_Objective:_
Copy each line with the word "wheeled" in it.

_Information supplied:_

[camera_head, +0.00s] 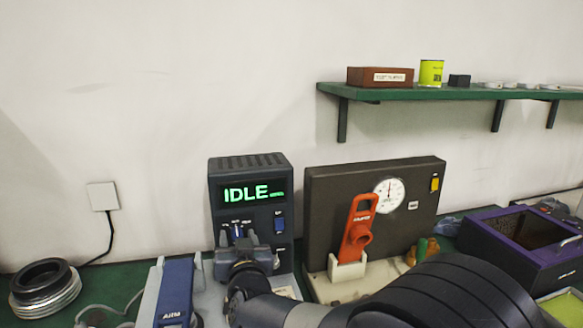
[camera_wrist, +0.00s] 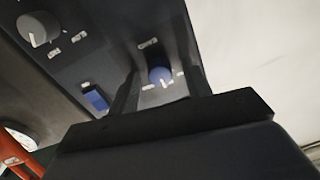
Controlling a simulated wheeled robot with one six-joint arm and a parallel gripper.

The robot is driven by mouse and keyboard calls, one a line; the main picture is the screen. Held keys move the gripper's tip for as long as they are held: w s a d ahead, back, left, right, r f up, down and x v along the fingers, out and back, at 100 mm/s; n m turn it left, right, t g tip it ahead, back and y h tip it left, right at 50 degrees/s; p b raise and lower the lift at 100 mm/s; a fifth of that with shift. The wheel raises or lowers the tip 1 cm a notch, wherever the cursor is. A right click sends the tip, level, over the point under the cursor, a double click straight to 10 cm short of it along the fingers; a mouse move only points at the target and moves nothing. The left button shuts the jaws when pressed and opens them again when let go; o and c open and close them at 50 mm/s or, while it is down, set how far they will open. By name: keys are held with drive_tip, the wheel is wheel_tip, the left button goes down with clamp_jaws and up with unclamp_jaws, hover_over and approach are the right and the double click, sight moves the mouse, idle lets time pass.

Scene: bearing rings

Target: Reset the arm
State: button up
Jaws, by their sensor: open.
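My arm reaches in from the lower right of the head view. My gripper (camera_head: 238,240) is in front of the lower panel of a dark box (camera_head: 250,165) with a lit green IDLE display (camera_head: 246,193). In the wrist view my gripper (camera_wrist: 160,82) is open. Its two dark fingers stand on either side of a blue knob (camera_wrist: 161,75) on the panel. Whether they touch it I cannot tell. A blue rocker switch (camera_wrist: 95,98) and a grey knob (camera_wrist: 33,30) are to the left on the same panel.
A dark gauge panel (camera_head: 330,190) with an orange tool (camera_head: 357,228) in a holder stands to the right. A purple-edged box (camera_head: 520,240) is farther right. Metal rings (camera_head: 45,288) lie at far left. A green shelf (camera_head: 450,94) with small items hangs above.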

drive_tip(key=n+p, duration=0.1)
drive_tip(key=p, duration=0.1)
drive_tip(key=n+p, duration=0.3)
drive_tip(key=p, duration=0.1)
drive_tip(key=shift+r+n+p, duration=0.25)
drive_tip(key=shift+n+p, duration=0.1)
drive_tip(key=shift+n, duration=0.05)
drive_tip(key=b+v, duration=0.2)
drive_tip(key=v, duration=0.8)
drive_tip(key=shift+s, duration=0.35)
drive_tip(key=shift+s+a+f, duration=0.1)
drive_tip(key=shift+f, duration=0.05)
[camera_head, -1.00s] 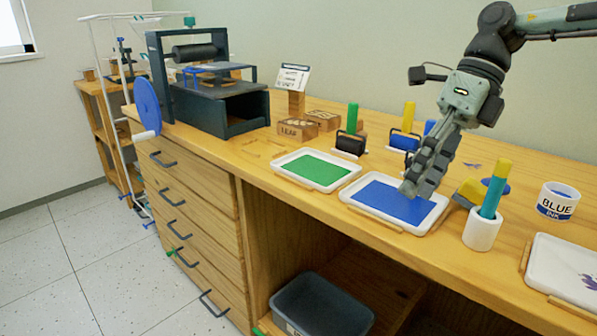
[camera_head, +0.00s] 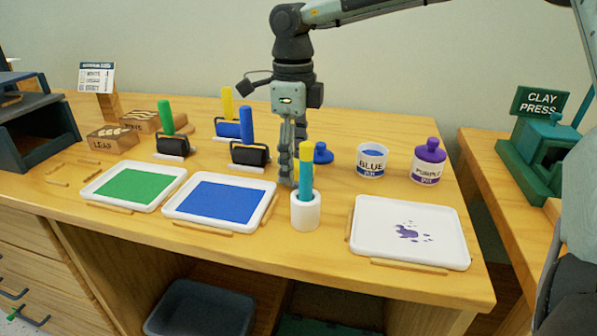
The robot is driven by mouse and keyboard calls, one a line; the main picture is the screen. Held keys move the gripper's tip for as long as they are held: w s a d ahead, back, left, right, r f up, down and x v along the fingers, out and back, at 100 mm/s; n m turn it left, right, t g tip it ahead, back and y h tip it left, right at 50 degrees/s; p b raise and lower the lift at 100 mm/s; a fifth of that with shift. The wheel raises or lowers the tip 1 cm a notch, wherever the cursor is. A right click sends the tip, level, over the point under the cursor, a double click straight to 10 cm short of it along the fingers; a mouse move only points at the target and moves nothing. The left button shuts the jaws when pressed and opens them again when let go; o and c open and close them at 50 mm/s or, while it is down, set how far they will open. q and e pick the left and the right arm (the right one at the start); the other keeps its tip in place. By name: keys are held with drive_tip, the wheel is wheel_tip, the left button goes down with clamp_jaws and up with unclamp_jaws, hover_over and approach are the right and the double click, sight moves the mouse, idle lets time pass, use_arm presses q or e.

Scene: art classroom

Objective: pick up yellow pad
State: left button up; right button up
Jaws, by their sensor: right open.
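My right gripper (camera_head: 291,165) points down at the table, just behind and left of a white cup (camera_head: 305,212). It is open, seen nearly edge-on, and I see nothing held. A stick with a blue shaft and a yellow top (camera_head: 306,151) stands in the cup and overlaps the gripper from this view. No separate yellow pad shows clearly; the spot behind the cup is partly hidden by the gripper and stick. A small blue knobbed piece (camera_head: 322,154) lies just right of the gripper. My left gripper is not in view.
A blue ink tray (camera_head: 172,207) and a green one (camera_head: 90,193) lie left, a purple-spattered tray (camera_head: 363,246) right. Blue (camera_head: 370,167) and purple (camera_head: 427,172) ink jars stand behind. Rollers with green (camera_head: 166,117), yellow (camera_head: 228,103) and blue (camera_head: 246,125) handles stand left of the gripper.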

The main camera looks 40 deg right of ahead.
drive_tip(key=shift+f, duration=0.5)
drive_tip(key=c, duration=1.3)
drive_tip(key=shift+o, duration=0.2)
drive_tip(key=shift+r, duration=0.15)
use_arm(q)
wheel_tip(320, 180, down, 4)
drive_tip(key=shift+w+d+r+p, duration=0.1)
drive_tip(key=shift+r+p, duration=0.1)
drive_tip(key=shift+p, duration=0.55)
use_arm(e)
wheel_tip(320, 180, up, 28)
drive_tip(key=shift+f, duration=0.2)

---

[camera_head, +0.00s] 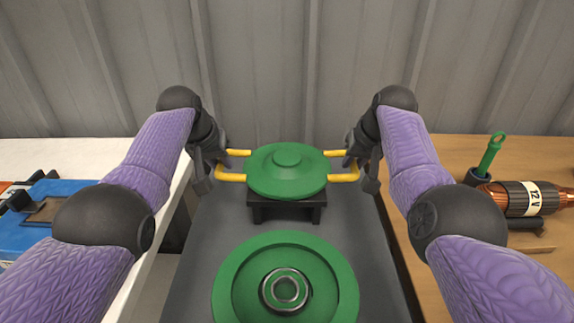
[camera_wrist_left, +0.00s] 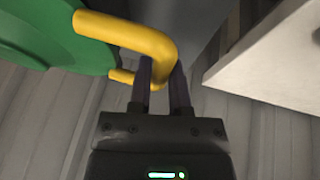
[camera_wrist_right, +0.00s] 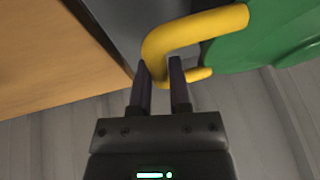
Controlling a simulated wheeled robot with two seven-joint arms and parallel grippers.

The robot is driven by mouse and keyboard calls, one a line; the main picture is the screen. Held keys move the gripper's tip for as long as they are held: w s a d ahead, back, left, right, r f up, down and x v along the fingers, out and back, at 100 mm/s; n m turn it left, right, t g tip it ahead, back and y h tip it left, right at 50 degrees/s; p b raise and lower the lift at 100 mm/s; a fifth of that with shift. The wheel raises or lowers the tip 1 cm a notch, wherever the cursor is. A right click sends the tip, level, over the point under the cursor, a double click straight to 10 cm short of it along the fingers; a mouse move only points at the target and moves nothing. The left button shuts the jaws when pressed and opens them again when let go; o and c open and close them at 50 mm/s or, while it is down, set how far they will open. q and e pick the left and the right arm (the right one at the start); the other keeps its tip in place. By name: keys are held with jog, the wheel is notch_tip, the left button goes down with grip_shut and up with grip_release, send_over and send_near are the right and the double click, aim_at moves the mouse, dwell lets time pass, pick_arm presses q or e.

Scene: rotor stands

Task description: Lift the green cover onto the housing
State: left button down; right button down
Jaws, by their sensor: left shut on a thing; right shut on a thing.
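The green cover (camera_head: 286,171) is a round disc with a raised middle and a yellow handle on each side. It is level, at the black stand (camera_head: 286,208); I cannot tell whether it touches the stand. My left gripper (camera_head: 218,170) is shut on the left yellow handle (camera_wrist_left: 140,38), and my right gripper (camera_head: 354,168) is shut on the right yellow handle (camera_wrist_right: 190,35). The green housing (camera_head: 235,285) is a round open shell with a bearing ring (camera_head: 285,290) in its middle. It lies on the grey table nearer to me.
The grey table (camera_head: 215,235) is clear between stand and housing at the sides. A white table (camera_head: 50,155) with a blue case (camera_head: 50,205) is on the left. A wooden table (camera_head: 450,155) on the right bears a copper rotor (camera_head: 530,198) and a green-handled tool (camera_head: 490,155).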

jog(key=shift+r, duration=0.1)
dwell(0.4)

_The reply:_
Controlling a simulated wheeled robot with one six-joint arm and a parallel gripper.
Controlling a simulated wheeled robot with two seven-joint arms and parallel grippers.

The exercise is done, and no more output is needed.